As we go forward, we must continue to allow all the music in. This includes the blues that spawned R&B, Jazz, Gospel and all the other forms which we now see imploding, including Neo-Soul and Smooth jazz.
Bring Together
Yes, black music in all its forms is growing. Despite that growth and the fact that demographics are aging and changing, we're probably still not getting enough 25-39 year olds to reinvigorate the format. Research shows that close to 18% of today's urban radio listeners may be "closet urban listeners." They simply will not admit they listen to our music or our radio stations. This is the basis for "phantom cume." And one of the good things that Arbitron's electronic measurement provides. Under PPM, if a person is listening and wearing a meter, they don't have to admit listening to a station. The meter will detect the encoded signal and the station gets the credit. But let's go back and examine the reason for some of these closet listeners. Are they ashamed of or embarrassed by the fact that they listen to and like some urban music? Perhaps. For most it's because they want to present an image that they've outgrown the music their children or younger brothers and sisters listen to. To get them back we've got to make them proud of our music and its history. Then, when they finally realize our music and stations are happening, and it's what most of their friends listen to, they won't care nor be reluctant to say they listen. We'll get them back.
But wait, maybe it isn't just that black music is happening, perhaps some folks just got tired of some of the mindless meandering that was going down in other formats. Maybe it was the experimentation and substitution that attracted them to black music.
Some historians will say that black music is in a cycle, but the situation isn't really cyclical. It's spiral. You've got a highly experimental demographic with new listeners willing to give it a try. The musical movement is one ultimately driven by optimism coupled with new media choices.
Growth & Reason
The swarm of new media choices has forced another non-musical, historical movement to surface in 2010. This one is a demand for America to rise up and defeat the twin evils of bigotry and segregation. However, it is also a demand fueled by faith in God and a devotion to the principles of equality and liberty upon which this nation was founded. It is a demand made with the certainty that America will honor its promise and live up to the "true meaning of her creed."

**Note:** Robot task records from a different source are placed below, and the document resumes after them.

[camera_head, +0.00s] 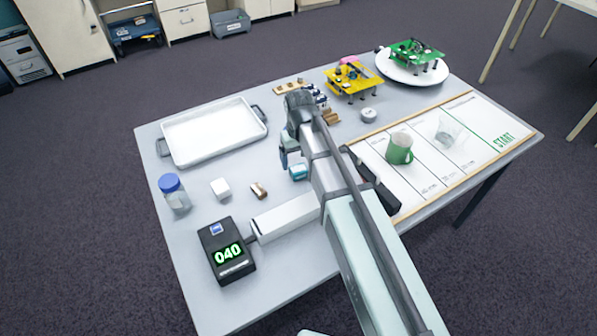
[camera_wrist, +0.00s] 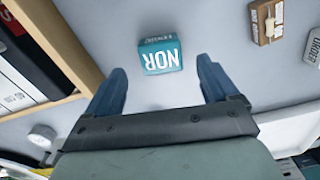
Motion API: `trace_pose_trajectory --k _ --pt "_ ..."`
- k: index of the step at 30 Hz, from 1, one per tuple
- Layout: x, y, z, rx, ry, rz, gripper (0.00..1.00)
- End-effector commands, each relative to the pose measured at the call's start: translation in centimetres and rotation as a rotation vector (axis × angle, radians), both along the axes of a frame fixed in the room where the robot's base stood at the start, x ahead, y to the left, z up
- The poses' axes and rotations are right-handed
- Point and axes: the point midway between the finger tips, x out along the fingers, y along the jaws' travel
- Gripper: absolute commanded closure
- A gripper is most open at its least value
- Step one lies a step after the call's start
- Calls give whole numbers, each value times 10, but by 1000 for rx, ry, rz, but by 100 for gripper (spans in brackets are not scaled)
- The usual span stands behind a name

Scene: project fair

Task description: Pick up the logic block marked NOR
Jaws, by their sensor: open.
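The teal logic block marked NOR (camera_wrist: 161,57) lies on the grey table, its white letters upside down in the wrist view. In the head view a teal block (camera_head: 298,173) sits beside my gripper (camera_head: 289,156), partly hidden by the arm. In the wrist view my gripper (camera_wrist: 161,68) is open, with one blue finger on either side of the block in the picture. Gaps show between block and fingers, and nothing is held. How far the fingertips are above the table is hard to tell.
A brown component block (camera_wrist: 267,20) lies right of the NOR block.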

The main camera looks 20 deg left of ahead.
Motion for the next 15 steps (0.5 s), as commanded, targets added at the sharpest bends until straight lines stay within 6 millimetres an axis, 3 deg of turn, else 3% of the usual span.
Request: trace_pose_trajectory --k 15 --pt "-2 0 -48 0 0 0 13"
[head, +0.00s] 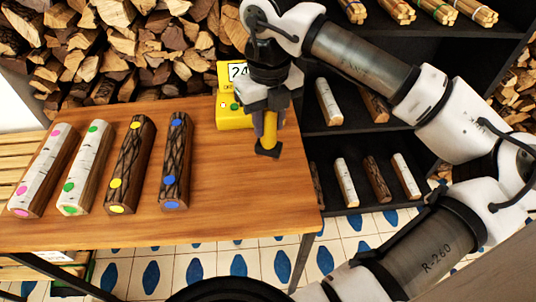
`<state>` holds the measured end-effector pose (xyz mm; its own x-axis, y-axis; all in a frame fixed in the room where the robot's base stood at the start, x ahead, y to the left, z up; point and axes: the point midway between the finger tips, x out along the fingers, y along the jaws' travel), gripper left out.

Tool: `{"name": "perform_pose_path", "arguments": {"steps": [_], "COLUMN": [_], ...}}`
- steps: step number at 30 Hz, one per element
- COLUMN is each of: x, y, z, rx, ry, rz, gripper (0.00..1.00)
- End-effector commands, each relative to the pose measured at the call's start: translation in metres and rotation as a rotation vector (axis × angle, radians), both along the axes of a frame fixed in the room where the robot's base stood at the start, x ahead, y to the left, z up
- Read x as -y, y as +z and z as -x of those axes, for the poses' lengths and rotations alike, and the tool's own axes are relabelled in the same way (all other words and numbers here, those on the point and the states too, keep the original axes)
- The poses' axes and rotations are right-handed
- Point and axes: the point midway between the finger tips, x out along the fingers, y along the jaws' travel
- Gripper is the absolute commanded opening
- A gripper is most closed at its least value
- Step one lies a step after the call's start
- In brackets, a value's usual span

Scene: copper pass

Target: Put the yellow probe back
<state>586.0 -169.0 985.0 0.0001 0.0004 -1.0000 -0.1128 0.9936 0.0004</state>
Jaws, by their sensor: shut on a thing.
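My gripper (268,112) is shut on the yellow probe (269,128), a short yellow cylinder with a dark, wider lower end. The probe hangs near upright over the right part of the wooden table, and I cannot tell whether its end touches the tabletop. A yellow meter (234,118) with a lit display, partly readable as "24", stands just left of and behind my gripper. My gripper and wrist hide the meter's right side.
Several split logs with coloured dots lie side by side on the table (225,205): pink (45,170), green (84,170), yellow (131,165) and blue (176,165). Dark shelves (335,130) with logs stand at the right. The table's front middle is clear.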

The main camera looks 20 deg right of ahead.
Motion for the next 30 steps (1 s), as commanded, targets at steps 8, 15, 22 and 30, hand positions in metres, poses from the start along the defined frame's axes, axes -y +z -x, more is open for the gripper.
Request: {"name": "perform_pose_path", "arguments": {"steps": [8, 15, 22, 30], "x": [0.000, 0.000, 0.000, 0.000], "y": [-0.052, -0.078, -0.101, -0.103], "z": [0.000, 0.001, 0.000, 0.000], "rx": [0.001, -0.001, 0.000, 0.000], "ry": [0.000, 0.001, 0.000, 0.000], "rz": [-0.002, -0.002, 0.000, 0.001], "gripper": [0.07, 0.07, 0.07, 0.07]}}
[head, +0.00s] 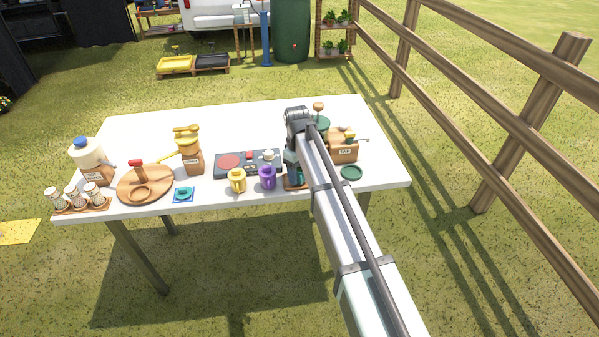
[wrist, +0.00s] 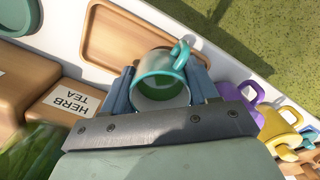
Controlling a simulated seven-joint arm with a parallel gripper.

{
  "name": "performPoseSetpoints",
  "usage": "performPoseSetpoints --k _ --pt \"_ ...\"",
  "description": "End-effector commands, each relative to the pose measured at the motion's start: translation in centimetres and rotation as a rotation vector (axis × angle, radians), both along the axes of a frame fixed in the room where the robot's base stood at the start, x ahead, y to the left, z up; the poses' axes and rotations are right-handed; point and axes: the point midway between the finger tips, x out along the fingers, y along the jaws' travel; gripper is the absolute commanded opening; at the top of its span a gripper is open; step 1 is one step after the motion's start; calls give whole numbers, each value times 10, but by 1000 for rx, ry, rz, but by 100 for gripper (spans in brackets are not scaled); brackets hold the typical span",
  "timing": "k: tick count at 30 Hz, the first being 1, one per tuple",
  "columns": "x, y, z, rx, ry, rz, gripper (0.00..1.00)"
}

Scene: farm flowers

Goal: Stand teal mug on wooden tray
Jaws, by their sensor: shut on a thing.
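The teal mug (wrist: 180,66) is between the two blue fingers of my gripper (wrist: 162,88), which are shut on it. Its open mouth faces the wrist camera and its handle points to the upper right. The wooden tray (wrist: 104,38), with a raised rim, lies beyond the mug in the wrist view, and the mug overlaps its lower right part. I cannot tell whether the mug touches the tray. In the head view my gripper (head: 294,172) is low over the tray (head: 289,186), and my arm hides much of both.
A purple mug (head: 267,178) and a yellow mug (head: 237,181) stand just left of the tray. A wooden box labelled herb tea (wrist: 75,102) is close on the other side. A green coaster (head: 351,173) lies to the right. The white table (head: 240,120) is clear at the back.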

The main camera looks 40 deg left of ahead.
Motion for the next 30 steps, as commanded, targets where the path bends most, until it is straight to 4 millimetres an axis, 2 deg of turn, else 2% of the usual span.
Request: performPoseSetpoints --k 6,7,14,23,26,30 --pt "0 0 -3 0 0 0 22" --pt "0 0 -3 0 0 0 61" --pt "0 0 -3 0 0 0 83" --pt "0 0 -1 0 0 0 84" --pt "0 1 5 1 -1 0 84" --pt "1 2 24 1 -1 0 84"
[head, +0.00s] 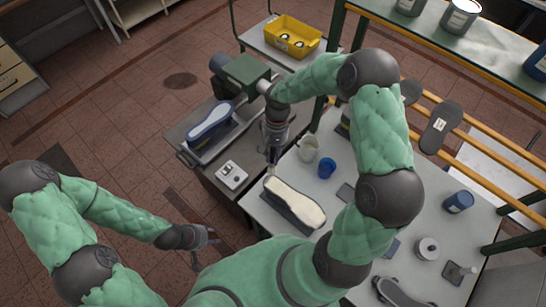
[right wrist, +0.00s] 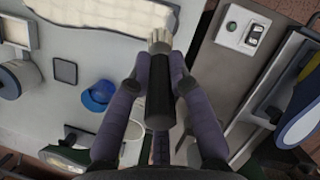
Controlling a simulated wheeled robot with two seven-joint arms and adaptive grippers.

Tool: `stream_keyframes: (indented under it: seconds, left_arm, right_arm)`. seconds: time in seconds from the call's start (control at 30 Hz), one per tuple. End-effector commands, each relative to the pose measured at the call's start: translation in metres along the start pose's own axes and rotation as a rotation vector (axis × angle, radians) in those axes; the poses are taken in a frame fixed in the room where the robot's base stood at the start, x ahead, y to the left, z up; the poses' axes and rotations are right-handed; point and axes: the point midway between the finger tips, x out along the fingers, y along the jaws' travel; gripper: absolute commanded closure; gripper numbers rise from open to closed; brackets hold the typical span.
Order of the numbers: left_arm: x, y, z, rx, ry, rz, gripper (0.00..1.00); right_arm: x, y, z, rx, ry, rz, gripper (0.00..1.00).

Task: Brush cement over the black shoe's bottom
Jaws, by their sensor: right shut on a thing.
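The black shoe (head: 294,203) lies bottom up on the grey table, its cream bottom facing up and dark sides showing below. Part of the cream bottom (right wrist: 115,14) shows at the top of the right wrist view. My right gripper (head: 272,153) is shut on a brush, just beyond the shoe's far end. The brush (right wrist: 160,95) has a black handle and pale bristles pointing to the top of that view. I cannot tell whether the bristles touch the shoe. My left gripper (head: 205,247) is open and empty, left of the table, away from the shoe.
A blue shoe (head: 210,122) sits on the machine at left. A small control box (head: 232,175) is beside the table. A blue can (head: 458,202) stands at right.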

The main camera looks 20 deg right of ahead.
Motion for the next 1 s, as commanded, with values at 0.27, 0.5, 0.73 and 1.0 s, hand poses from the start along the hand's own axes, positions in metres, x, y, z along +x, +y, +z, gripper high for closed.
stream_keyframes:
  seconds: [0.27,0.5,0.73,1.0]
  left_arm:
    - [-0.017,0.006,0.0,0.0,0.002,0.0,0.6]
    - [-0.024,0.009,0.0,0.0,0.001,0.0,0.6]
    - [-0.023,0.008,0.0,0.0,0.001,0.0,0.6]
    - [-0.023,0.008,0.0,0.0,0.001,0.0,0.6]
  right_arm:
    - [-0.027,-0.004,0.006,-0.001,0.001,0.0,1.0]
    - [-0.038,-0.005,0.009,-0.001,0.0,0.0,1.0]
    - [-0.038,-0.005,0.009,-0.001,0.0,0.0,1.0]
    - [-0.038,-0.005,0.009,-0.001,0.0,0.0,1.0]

Too many of us are indifferent, insensitive and even uncaring to take notice of the disadvantaged among us. I believe we cannot make real progress toward justice and fairness until we move to a much better treatment of our youth, especially young African-American males. Does the fact that in 2010 these young males are caught up in the criminal justice system and more of them are there than are in college mean anything? What does that say for the direction in which our society is moving? Surely a much more accurate appraisal of our commitment to race aligned economic opportunity can be made by ascertaining the extent to which African-Americans, workers and all, are proportionately retained in the face of increasing competition with minorities at home and outsourcing abroad, despite the current economy.

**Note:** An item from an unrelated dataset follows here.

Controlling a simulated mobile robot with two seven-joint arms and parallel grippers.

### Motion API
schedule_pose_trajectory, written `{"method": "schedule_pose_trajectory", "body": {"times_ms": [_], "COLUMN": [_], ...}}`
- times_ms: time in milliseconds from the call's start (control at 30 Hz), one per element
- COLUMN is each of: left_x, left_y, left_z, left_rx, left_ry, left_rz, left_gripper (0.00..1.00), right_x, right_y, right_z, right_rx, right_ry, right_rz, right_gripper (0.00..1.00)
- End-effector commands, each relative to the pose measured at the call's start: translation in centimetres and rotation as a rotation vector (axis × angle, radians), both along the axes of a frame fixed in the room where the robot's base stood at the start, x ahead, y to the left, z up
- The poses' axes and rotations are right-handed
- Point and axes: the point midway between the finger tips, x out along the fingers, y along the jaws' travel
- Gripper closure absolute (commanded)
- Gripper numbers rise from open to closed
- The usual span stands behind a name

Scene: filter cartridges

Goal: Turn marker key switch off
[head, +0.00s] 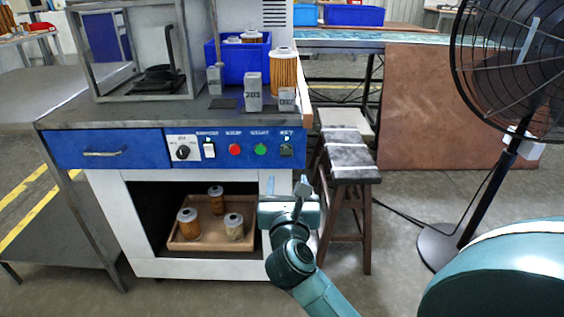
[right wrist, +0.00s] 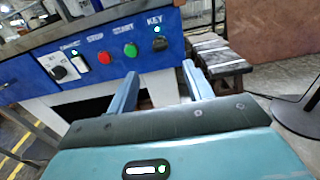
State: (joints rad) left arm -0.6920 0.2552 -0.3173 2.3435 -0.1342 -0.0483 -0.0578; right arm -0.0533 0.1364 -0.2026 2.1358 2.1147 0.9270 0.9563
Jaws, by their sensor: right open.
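The marker's key switch (head: 286,151) is a black switch at the right end of the blue control panel (head: 235,148), under the KEY label and a small light. It also shows in the right wrist view as a dark switch (right wrist: 158,45) below a lit pale indicator (right wrist: 157,29). I cannot tell which way the key is turned. My right gripper (head: 301,188) is below and slightly right of the switch in the head view. In the right wrist view its two fingers (right wrist: 160,74) are apart and empty, pointing toward the panel, with the switch beyond them. My left gripper is out of view.
Left of the key are the green START button (head: 260,150), red STOP button (head: 234,149), a rocker switch (head: 209,150) and a dial (head: 183,152). A wooden stool (head: 350,165) stands close on the right. Several cartridges stand on and under the bench.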

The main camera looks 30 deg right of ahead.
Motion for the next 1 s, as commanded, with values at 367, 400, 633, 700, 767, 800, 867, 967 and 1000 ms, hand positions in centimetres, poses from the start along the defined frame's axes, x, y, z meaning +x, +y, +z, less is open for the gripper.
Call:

While the rehabilitation and redirection of the young black male is not the sole responsibility of any one group in our society, young black males must learn to help themselves and to help each other. But the same must be said for all privileged Americans. Our society as a whole and the fate of the least among us are inextricably woven together. Our entire social system bears a special responsibility for the current failure, not merely for the ills, but for the failure of our society and the problems that we continue to face.
The Economy
It is not America's slave policy, even before it was a nation that sealed its fate and made these young blacks pariahs of the land. It was a national economy that withheld from them the opportunities to train for better jobs requiring technical skills and special responsibilities that modern America could provide. In depriving them of this opportunity, the nation deprived itself of much needed manpower and condemned this group that had played such a valiant role in building the nation to the lowest possible place in the social order. We became a burden and a drag on the progress and well being of the nation. It was national policy, after all, that permitted the citizens of this country to badger these young people, goad and humiliate them to the point that they could not be easily reached. But all young African-Americans can be reached through legislation, good will, understanding and compassion. The true test of an advanced society is not in how many respected and self-respecting loyal citizens it can produce. The success of such a venture is a measure of success of our national impasse. When opportunity knows no boundaries, success knows no limits.

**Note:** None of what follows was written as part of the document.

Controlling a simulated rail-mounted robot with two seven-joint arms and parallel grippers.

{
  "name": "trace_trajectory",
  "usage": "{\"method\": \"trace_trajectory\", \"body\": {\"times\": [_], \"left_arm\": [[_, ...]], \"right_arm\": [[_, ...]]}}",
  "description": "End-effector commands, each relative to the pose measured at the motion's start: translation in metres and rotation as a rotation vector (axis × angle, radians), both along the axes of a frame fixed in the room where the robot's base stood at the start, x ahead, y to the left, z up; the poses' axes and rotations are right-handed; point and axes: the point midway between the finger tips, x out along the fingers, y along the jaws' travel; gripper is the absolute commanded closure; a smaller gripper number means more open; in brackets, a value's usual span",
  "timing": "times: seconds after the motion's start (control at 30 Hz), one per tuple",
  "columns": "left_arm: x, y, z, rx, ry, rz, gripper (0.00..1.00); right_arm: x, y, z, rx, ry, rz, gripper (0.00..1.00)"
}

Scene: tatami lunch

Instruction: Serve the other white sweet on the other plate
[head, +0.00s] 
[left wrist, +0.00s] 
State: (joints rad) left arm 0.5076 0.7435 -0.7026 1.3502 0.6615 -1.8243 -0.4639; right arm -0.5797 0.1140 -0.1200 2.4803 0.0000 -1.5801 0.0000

Stripping away all of the pre-analysis, post-analysis, overlong speeches filled with applause lines, empty promises, disinterested congressmen and perfunctory nods in the direction of bi-partisanship that have come to symbolize so much of our national news, the vision offered by President Obama is one filled with a similar faith in America's founding principles. A belief in American strength and a demand for American leadership.
We are indeed living in historic times. Our nation is in a time of testing. We are engaged in a very real battle of blood and ideology with an enemy that embraces a culture of death. Islamic fascists are intent on imposing a totalitarian government on the people of the Middle East and the rest of the world and determined to bring weapons of mass destruction to bear on the people of America in order to achieve their ends.
Education & Moving Forward
We are engaged in an economic contest with China that demands we improve the education of our children and train American workers for the technology jobs that will drive the world economy. Domestically, we are challenged with balancing entitlement spending with our commitment to the poor and elderly, expanding opportunities for ownership to all citizens while nurturing the American entrepreneurial spirit. Ultimately, our success hinges on national unity, resolve and, most of all, American leadership.
I am certain that many who have committed their lives to the uplift of all people came to "a point of choosing." There is little doubt that in quiet moments they asked themselves "should I go on?" And, "can I lay this burden down?" As we are constantly reminded, we must march forward because we have been called to leadership in a time of consequence.
There are still too many African-Americans in prison, too many kids aggrandizing the thug life and way too many of us doing far too little with the opportunities others have earned for us.
These consequences should serve to remind us to guard against life's surprises. Since early slave times, we have learned that knowledge combined with faith, determination, dignity and grace can help us to shape history instead of being shaped by history. We have to stop letting politics obfuscate our accomplishments. And we have to stop burning bridges we should be crossing. Word.